Cd projekt red uses an innovative animation system for ciri in the witcher 4

CD Projekt RED Uses Innovative Ciri Animation System in The Witcher 4

CD Projekt RED has begun talking about a major technical gamble in The Witcher 4: the game's animation system. On the AnsweRED podcast, Mateusz Petras (Animation Director) and Dominika Stanek (Senior Gameplay Animation Coordinator) described how they’re trying to make characters move in ways that feel alive, not just technically correct.

Much of the talk focused on Ciri. Unlike Geralt — who, per development notes, was told to "move his face as little as possible" — Ciri was given a far more animated treatment. For the first time at the studio they used full performance capture, i.e., the actress’s face, voice and body were recorded at the same time. Moving to that workflow wasn’t instant; it required roughly a year of negotiations with writers, quest designers, and game designers to line everything up.

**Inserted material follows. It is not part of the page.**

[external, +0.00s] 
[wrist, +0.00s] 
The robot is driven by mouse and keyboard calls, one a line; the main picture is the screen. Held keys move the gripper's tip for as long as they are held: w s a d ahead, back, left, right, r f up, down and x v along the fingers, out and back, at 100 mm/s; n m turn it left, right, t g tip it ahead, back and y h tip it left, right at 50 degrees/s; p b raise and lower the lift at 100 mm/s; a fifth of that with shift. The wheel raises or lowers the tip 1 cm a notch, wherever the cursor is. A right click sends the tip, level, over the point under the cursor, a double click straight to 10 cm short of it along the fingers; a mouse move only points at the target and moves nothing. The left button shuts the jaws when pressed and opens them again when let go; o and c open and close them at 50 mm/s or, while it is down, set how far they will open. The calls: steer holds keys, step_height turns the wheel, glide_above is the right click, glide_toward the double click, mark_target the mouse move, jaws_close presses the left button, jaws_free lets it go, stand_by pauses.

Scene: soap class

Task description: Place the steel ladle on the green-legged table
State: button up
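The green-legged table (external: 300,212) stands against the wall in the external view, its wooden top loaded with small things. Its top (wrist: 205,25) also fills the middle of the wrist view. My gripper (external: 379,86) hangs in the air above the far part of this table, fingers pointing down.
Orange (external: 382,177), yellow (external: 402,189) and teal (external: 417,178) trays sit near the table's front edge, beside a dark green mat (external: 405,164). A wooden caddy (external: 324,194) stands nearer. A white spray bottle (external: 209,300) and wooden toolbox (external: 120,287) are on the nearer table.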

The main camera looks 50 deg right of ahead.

Their approach leans on what they call "stylized realism." After mocap, many animations are intentionally sped up by ~20–30% so actions read faster on-screen and avoid feeling sluggish or unresponsive. The system itself is layered: multiple streams—walking and combat gestures blended with magic work, eye darts and facial detail, cloth sims—play in parallel rather than one after another (e.g., a run animation and a cloak collision are resolved together).

Fabric simulation proved to be a particular headache. Dresses and loose garments deform where they meet the world, so even a simple seated scene can cascade into a dense technical problem — physics, clipping, and animation all fighting for priority. The team’s enthusiasm is clear, but they admit it comes with trade-offs and lots of iteration.